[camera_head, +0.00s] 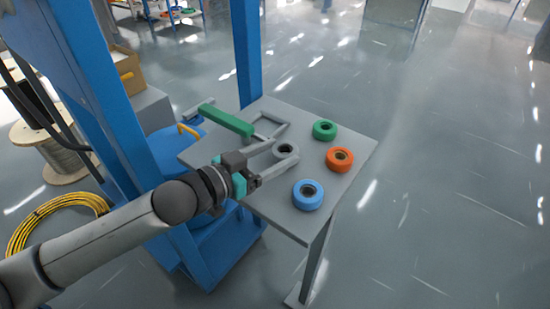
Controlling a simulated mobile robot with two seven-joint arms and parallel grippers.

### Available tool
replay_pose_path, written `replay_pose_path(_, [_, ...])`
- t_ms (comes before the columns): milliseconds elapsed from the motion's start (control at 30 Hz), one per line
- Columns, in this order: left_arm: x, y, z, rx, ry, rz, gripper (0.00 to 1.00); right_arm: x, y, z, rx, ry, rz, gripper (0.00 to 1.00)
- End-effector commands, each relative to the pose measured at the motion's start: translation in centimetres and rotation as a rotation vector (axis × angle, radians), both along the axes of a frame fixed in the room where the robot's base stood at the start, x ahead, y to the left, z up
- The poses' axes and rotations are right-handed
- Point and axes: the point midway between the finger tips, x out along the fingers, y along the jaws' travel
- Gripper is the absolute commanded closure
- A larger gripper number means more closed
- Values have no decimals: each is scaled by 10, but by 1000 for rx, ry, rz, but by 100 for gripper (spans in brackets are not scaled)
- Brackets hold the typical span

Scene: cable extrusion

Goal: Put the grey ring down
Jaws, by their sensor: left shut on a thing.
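The grey ring (285,149) is at my left gripper's fingertips, over the grey table (345,185). My left gripper (283,153) reaches in from the left, with its fingers closed on the ring's sides. I cannot tell whether the ring touches the tabletop. A green ring (325,130), an orange ring (339,158) and a blue ring (308,194) lie on the table to the right of the grey one. My right gripper is out of view.
A grey square frame (268,120) and a green bar (226,120) are at the table's back left. A blue post (246,55) rises behind it. A cable spool (52,150) and a yellow cable coil (55,215) are on the floor at left. Open floor lies right.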

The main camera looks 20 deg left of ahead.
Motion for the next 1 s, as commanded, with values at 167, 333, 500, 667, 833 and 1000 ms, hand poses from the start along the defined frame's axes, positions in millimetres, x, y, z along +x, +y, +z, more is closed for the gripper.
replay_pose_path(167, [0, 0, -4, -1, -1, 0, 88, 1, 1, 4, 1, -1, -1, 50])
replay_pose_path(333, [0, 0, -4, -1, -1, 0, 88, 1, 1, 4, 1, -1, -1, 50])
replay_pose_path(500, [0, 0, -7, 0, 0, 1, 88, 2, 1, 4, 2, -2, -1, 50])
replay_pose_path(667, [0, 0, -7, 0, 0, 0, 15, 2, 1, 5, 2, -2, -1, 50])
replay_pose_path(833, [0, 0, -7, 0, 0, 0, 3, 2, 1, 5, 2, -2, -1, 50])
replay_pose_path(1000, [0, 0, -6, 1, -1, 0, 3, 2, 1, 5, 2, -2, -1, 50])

- _What you will do_: Set down the material above as is, without any pictures.

- _Task response_:
[camera_head, +0.00s] 
Controlling a simulated mobile robot with two seven-joint arms and parallel grippers.

### Available tool
replay_pose_path, written `replay_pose_path(_, [_, ...])`
- t_ms (comes before the columns): milliseconds elapsed from the motion's start (control at 30 Hz), one per line
- Columns, in this order: left_arm: x, y, z, rx, ry, rz, gripper (0.00 to 1.00); right_arm: x, y, z, rx, ry, rz, gripper (0.00 to 1.00)
- End-effector commands, each relative to the pose measured at the motion's start: translation in centimetres and rotation as a rotation vector (axis × angle, radians), both along the axes of a frame fixed in the room where the robot's base stood at the start, x ahead, y to the left, z up
- The poses' axes and rotations are right-handed
- Point and axes: the point midway between the finger tips, x out along the fingers, y along the jaws' travel
- Gripper is the absolute commanded closure
- A larger gripper number means more closed
- Values have no decimals: each is scaled by 10, but by 1000 for rx, ry, rz, but by 100 for gripper (spans in brackets are not scaled)
- Brackets hold the typical span

Scene: cable extrusion

Goal: Put the grey ring down
Jaws, by their sensor: left shut on a thing.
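The grey ring (285,149) is at my left gripper's fingertips, over the grey table (345,185). My left gripper (283,153) reaches in from the left, with its fingers closed on the ring's sides. I cannot tell whether the ring touches the tabletop. A green ring (325,130), an orange ring (339,158) and a blue ring (308,194) lie on the table to the right of the grey one. My right gripper is out of view.
A grey square frame (268,120) and a green bar (226,120) are at the table's back left. A blue post (246,55) rises behind it. A cable spool (52,150) and a yellow cable coil (55,215) are on the floor at left. Open floor lies right.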

The main camera looks 20 deg left of ahead.
Motion for the next 1 s, as commanded, with values at 167, 333, 500, 667, 833 and 1000 ms, hand poses from the start along the defined frame's axes, positions in millimetres, x, y, z along +x, +y, +z, more is closed for the gripper.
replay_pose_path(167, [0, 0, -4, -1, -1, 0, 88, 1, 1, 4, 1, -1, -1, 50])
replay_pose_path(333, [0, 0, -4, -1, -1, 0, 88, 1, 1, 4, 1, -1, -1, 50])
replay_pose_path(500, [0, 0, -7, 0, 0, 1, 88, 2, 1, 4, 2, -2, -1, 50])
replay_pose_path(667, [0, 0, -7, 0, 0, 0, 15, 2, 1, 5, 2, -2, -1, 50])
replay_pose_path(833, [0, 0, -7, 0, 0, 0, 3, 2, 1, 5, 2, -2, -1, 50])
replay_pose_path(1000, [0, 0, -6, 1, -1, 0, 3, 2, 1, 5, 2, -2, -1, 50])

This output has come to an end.